Demikian disampaikan pengamat politik dan kemasyarakatan Sulut, Mahyudin Damis.
Dijelaskan dosen FISIP Unsrat Manado, hal Ini penting dilakukan agar masyarakat tidak akan salah memilih figur-figur yang ditawarkan oleh partai politik.
“Kondisi ini memungkinkan bisa saja terjadi karena mengingat adanya peraturan KPU yang mengharuskan bakal caleg mengantongi surat keterangan dari pengurus parpol sebelumnya jika pindah partai. Dalam masa KPUD sedang melakukan verifikasi atas daftar calon sementara (DCS) Pemilu 2014, sebelum masuk tahap perbaikan DCS atau bahkan DCT, pengurus partai politik sangat bisa memanfaatkan kesempatan ini guna menaikkan citra partai,” ulas Damis.
Sebab, sebelum caleg-calegnya diumumkan pengurus partai telah berupaya keras agar figur-figur yang hendak mereka jual adalah betul-betul figur yang menjanjikan perubahan. Tak ada yang cacat moral dan cacat hukum.
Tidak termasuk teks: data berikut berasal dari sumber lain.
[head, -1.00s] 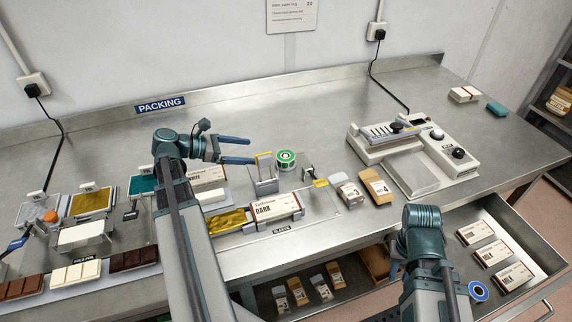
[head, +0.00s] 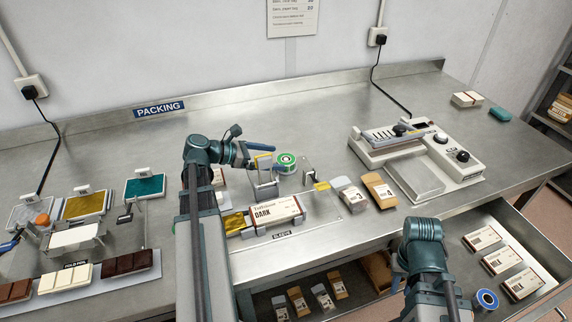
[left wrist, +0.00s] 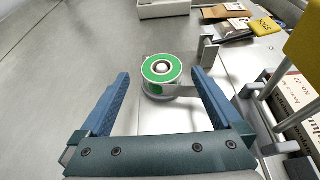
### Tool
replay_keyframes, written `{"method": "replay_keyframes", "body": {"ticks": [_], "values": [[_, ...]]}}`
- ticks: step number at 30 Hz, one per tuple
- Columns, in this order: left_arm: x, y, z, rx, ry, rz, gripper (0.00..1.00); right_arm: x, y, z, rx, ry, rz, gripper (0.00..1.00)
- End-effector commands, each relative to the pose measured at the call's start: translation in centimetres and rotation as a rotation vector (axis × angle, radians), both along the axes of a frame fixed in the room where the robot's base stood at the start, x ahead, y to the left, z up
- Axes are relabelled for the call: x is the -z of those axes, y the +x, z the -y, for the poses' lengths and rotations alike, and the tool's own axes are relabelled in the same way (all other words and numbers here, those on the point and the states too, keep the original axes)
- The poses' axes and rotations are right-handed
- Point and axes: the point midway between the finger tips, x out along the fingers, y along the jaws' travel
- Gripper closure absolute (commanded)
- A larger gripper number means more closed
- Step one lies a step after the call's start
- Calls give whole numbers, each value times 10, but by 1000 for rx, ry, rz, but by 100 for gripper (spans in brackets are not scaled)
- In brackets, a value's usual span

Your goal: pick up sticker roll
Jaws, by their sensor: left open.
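The sticker roll (head: 287,161), green and white with a hole in its middle, sits on the steel bench right of the centre stand. In the left wrist view the roll (left wrist: 161,70) shows from above, ahead of and between my fingertips. A pale strip runs from it to the right. My left gripper (head: 270,154) is open and empty, its blue fingers pointing at the roll; both fingers (left wrist: 160,74) show in the left wrist view. My right wrist is over the drawer's left side; only a bit of blue finger (head: 395,277) shows, the rest hidden.
A metal stand with a yellow piece (head: 264,178) is just in front of the left gripper. A boxed Dark bar (head: 277,212) lies nearer. A sealer machine (head: 415,160) stands right. The bench behind the roll is clear.

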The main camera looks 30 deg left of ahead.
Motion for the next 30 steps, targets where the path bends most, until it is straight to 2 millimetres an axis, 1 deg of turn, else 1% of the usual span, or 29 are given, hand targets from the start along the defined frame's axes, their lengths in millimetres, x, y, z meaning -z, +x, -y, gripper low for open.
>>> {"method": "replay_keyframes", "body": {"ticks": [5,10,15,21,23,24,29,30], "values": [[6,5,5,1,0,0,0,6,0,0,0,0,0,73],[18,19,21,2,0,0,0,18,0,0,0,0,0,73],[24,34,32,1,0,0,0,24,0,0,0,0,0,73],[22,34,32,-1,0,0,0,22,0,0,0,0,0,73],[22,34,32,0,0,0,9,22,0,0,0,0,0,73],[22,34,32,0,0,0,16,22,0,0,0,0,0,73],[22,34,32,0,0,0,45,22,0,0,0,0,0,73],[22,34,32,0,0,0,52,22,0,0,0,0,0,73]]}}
“Jadi, KPUD dan parpol jangan main kongkalingkong dengan bakal caleg yang tidak memenuhi syarat baik secara administratif maupun secara moral. Jangan lagi ada kasus soal dugaan ijazah palsu, dan terlibat tindak pidana.
Bila parpol menemukan nama-nama yang tidak memenuhi syarat tadi, maka ambil langkah tegas yaitu dengan mencoret nama yang bersangkutan bakal caleg. Kalau perlu pengurus partai memberitakan di media bahwa ada bakal caleg yang tidak memenuhi syarat sebagaimana yang disyaratkan oleh peraturan dan perundangan telah kami keluarkan,” terangnya.
Ini bukti bahwa partai tersebut betul-betul tak ingin menjerumuskan atau membodohi masyarakat. Itulah pentingnya adanya masa laporan aduan dari masyarakat terkait track record bakal caleg.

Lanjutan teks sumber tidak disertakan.